___ Data provided
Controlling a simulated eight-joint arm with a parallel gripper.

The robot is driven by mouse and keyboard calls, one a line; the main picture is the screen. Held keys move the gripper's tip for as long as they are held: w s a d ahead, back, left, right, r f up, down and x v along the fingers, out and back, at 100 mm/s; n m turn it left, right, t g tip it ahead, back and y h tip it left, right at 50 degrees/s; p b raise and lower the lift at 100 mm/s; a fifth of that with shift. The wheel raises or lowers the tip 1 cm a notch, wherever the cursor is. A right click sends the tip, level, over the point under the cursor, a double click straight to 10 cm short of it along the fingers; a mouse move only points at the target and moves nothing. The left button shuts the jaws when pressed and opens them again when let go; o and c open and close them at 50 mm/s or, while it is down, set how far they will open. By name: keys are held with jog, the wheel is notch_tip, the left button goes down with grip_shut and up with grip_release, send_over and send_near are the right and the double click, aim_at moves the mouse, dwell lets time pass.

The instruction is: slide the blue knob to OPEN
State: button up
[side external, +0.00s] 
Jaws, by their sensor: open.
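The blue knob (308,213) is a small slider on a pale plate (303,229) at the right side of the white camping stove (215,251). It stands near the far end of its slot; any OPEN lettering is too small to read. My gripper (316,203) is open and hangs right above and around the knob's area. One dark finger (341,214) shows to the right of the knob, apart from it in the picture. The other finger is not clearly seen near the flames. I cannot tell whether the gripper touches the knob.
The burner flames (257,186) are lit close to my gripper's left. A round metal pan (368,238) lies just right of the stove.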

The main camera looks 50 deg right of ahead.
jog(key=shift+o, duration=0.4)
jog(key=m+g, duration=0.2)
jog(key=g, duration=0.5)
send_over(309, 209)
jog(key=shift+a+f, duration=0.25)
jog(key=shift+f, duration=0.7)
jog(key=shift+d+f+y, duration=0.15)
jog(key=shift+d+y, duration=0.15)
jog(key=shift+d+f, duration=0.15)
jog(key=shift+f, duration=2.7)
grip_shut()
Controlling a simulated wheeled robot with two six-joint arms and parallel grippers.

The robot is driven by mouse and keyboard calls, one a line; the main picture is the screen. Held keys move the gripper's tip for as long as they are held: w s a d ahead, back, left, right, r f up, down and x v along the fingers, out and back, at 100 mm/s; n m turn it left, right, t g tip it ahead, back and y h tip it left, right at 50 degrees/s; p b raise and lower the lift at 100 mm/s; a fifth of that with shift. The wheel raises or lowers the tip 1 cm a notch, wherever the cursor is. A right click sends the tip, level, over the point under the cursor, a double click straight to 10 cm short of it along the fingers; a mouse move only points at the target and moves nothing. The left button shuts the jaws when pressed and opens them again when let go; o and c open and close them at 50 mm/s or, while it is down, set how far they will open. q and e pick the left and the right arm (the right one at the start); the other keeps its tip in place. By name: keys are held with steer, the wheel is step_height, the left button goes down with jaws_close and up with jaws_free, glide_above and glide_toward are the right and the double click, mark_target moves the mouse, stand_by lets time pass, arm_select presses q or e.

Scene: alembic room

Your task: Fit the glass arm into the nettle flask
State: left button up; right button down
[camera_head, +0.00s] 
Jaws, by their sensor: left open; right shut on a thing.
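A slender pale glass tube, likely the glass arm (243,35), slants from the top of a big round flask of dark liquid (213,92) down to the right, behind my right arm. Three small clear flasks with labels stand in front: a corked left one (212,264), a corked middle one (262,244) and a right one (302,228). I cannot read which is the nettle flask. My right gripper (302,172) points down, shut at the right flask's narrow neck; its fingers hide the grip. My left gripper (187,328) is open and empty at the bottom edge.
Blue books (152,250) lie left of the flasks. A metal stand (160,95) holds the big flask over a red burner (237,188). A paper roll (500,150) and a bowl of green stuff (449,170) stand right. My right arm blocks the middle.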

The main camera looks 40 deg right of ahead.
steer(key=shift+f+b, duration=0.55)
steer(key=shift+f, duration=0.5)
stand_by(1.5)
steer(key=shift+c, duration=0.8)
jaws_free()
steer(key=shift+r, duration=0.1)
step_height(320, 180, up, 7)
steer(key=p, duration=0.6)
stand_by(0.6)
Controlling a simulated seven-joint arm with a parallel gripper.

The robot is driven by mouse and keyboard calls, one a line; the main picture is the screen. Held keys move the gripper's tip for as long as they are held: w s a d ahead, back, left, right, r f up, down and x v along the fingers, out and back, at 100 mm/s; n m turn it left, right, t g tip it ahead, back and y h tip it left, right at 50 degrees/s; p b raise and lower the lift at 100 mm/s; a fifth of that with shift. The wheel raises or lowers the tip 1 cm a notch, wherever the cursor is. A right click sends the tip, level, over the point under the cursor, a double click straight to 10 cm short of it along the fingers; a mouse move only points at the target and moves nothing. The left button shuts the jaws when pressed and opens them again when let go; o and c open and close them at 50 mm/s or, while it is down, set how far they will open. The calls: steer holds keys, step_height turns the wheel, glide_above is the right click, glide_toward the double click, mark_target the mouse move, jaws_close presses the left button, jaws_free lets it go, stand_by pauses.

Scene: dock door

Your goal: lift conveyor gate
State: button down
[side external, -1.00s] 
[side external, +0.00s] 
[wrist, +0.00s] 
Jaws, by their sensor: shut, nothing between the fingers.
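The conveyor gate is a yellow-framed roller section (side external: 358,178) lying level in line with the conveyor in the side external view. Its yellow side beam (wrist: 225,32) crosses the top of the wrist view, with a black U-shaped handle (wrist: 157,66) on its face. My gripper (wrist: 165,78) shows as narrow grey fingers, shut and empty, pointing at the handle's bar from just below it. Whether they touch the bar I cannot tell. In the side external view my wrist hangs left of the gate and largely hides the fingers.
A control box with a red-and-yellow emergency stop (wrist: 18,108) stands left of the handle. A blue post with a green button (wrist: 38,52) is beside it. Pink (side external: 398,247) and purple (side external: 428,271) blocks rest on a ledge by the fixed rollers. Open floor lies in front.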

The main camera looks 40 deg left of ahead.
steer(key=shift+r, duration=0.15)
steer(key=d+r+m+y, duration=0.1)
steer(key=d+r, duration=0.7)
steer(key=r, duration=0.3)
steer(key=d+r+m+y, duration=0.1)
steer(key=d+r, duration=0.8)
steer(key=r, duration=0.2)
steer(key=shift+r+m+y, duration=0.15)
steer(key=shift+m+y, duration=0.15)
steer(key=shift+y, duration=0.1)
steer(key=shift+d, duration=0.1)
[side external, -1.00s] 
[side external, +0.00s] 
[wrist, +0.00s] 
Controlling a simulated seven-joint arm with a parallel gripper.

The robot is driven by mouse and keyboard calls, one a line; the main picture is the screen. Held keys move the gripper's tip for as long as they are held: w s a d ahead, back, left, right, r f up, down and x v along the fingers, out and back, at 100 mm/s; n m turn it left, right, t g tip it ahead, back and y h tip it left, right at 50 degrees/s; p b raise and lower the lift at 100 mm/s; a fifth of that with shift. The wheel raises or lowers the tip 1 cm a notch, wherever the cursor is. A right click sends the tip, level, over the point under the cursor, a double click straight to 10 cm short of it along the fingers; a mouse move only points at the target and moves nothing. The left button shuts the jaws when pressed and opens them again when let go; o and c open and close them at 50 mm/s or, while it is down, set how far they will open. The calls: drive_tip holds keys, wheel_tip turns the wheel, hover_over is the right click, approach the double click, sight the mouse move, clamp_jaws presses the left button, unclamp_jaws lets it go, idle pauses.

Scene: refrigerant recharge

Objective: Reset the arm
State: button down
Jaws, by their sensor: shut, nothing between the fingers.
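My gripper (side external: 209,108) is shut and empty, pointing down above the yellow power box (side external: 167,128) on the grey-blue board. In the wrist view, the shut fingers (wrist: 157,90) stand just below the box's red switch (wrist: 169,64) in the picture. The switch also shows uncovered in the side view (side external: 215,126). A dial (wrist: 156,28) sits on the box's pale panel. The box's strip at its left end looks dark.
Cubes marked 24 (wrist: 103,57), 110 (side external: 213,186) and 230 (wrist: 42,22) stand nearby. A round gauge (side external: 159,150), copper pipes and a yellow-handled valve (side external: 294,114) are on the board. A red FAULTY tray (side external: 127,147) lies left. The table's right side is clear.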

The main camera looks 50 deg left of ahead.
______
Your task: Determine how many lines contain the word "State" and reply with that number alone.

Response to the task: 4